Children of the selected tree node (marked wirth the blue rectangle) are input molecules that all share the same common structure, highlighted in red.
Click again at the same node changes the marker to a filled rectangle, and then all descendants (ie. children, grand children etc) of the node are displayed. (Please note that the selection of descandant display is not selected by double clicking rather by two subsequent single clicks.)
Parameters can be set in the Options dialog in the Cluster pull
down menu.
There are a few tunable parameters involved in the detection of maximum
common substructures of a set of compounds. Some of these are important in
everyday use of libmcs while others remain interesting for
experienced users only.
A typical way of usage is to define the maximum allowed levels of hierarchy. For
instance, there are cases when only first level clusters are interesting, that
is, the common substructures of the input molecule set is sought for, but these
common structures are not clustered further. In such case there is no point to
generate higher levels of hierarchy, this shortens the execution time. In order
to stop libmcs
after the first level is created (ie. all input structures are clustered),
1 has to be defined in the parameters dialog.
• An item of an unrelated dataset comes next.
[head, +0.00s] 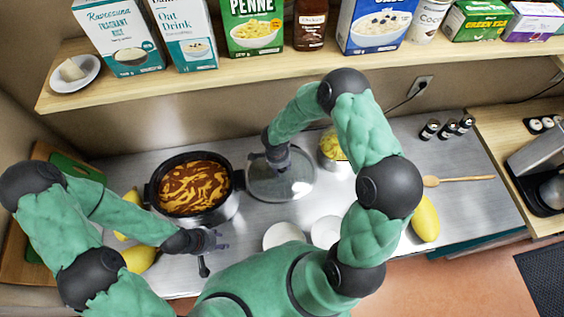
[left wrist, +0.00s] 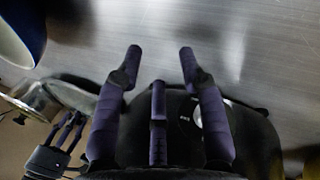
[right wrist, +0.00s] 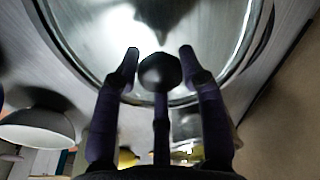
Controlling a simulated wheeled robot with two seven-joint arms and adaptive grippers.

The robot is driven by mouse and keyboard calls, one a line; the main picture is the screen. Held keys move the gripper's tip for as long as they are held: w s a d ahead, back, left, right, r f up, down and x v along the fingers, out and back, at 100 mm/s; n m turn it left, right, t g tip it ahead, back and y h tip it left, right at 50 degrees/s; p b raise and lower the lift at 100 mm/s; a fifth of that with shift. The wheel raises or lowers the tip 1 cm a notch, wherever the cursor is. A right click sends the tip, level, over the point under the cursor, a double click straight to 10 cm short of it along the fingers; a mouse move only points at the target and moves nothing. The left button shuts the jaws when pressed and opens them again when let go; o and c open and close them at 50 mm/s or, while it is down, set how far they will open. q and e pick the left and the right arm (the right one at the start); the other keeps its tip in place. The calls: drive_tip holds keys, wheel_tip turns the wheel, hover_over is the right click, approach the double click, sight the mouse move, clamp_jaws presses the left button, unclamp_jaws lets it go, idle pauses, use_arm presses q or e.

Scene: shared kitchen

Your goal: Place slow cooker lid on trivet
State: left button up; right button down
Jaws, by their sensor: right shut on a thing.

other options provide control the behaviour of the algorithm and are
mainly intended for advanced users.
The minimum allowed size of any MCS found can be set by Minimal MCS size.
When set, for instance to 5, possible common structures
smaller than 5 atoms are abandoned.
By default, the heap size in some Java runtime environments is limited to 64MB, so you may run out of memory easily. See FAQ on how to increase the heap size.